Of course, all of this is colored by retrospect. I listened to the Replacements a lot in my twenties, less so in my thirties. In fact, my music tastes significantly evolved (or devolved) from the Replacements, and on one level, I think I resented the fact that Paul Westerberg's solo music was so regressive, especially in a musical way. It all sounded like sub-par pre-1965 Dylan, with barely a chord outside of A, D, G, and E. While I was buying Aphex Twin CDs or whatever, Westerberg was increasingly doing music that was conservative (and I don't mean that politically), aimed at that yuppie-friendly Americana genre between Bonnie Raitt and Lucinda Williams. I resented it for a while, but it's cool now. I think I understand it better 'cause I'm older.

Unlike the Replacements, Westerberg's recent music is firmly in the past. In an interview a few years ago, Westerberg was clear about it:

Interviewer: Are you using an iPod to listen to your music nowadays?

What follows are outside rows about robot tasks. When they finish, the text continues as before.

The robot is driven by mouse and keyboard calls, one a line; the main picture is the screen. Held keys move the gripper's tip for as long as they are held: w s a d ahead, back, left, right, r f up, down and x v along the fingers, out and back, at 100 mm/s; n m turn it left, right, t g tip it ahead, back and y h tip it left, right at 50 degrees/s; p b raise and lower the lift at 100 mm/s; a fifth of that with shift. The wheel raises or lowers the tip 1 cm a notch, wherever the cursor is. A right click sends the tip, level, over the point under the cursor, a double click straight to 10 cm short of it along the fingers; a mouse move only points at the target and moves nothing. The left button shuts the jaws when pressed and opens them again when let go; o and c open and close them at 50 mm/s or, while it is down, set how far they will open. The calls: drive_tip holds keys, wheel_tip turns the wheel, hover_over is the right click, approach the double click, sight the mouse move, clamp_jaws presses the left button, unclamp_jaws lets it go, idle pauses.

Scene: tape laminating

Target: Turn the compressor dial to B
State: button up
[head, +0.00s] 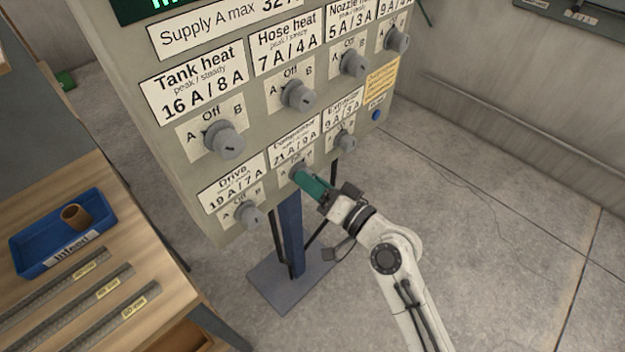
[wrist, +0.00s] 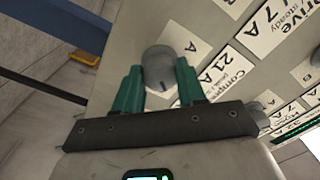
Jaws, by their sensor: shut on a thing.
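The compressor dial (wrist: 160,62) is a grey round knob in the lower row of the panel. Its label (head: 295,146) reads "Compressor 21 A / 9 A". My gripper (head: 302,178) reaches it from below right, and its teal fingers hide most of the dial in the head view. In the wrist view, the fingers of my gripper (wrist: 158,84) stand on both sides of the knob, shut on it. One position letter, seemingly A, shows beside the knob. I cannot make out where the dial points.
The drive dial (head: 247,214) is left of the compressor dial, and the extruder dial (head: 346,140) close on its right. The tank heat dial (head: 224,140) and hose heat dial (head: 298,95) are above. A wooden bench (head: 165,300) with a blue tray (head: 30,262) stands left.

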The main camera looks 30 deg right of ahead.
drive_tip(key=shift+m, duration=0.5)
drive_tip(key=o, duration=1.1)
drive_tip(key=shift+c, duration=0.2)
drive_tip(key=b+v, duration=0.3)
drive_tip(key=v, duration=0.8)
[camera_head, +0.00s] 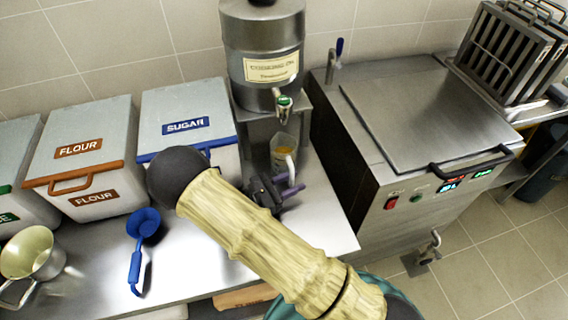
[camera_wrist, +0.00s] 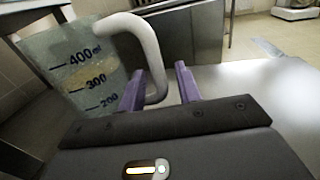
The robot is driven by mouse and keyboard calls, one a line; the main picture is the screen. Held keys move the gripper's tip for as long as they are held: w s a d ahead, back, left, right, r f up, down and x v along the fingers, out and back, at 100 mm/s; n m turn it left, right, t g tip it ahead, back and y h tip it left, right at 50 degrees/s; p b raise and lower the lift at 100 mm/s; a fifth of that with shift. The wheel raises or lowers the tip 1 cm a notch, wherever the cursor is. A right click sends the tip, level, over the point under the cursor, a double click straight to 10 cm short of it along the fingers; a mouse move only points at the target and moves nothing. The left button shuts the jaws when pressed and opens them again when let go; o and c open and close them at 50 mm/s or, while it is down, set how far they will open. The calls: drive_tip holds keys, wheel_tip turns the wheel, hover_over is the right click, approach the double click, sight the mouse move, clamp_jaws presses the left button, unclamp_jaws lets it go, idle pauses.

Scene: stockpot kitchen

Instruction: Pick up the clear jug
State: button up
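The clear jug (camera_head: 280,143) stands upright under the tap of the cooking oil drum, with yellow-orange liquid inside. The wrist view shows its wall (camera_wrist: 75,62) with dark ml marks and its thick white handle (camera_wrist: 150,50). My gripper (camera_head: 287,186) is at the handle side of the jug, low over the steel counter. In the wrist view the two purple fingers of my gripper (camera_wrist: 160,85) are apart, with the lower part of the handle showing between them. I cannot tell whether either finger touches the handle.
The oil drum (camera_head: 262,38) and its green-handled tap (camera_head: 284,102) are just above the jug. Sugar (camera_head: 186,105) and flour (camera_head: 82,150) bins stand left. A steel cooker (camera_head: 415,110) stands right.

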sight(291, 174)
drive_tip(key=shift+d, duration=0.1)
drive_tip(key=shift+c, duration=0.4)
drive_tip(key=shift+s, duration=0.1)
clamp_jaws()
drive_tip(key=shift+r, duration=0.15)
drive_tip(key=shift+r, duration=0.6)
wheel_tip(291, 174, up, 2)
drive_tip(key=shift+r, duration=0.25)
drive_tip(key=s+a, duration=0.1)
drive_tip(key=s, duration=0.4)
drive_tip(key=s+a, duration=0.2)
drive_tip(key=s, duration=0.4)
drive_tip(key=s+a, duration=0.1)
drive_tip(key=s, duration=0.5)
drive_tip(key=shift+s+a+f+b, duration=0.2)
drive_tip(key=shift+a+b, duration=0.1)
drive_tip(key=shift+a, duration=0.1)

Westerberg: No. No. I still like to pull out 45s and put them on the mono record player in the basement. I love the past and I love what it is. I feel I can learn more from what has come before than what is happening right now and what's happening tomorrow. I'll leave that to someone else who's young and energetic. Somebody gave me a blues compilation, a DVD from England, '62-'69. It's got Little Walker and Skip James and stuff and it's I really enjoy watching that kind of stuff. I enjoy watching the Rolling Stones from that era too. I'm not a modern guy.

Where the Replacements were once the future of music (circa 1983-84), Westerberg now sings like he's part of an imagined past of American music, a line dating back to Hank Williams and Woody Guthrie and (early) Dylan. Westerberg would no longer recognize the Dylan of 1966 saying "play fucking louder" to an antagonistic audience because he has left that behind with the Replacements. He's a bard playing hillbilly music (with a Keith Richards edge) from an anachronistic timeless Harry Smith-esque place that never existed. In that way, he's still doing what the Replacements were doing. Taking his audience to a make believe land that somewhere makes sense. And isn't that sometimes the best that "art" can do?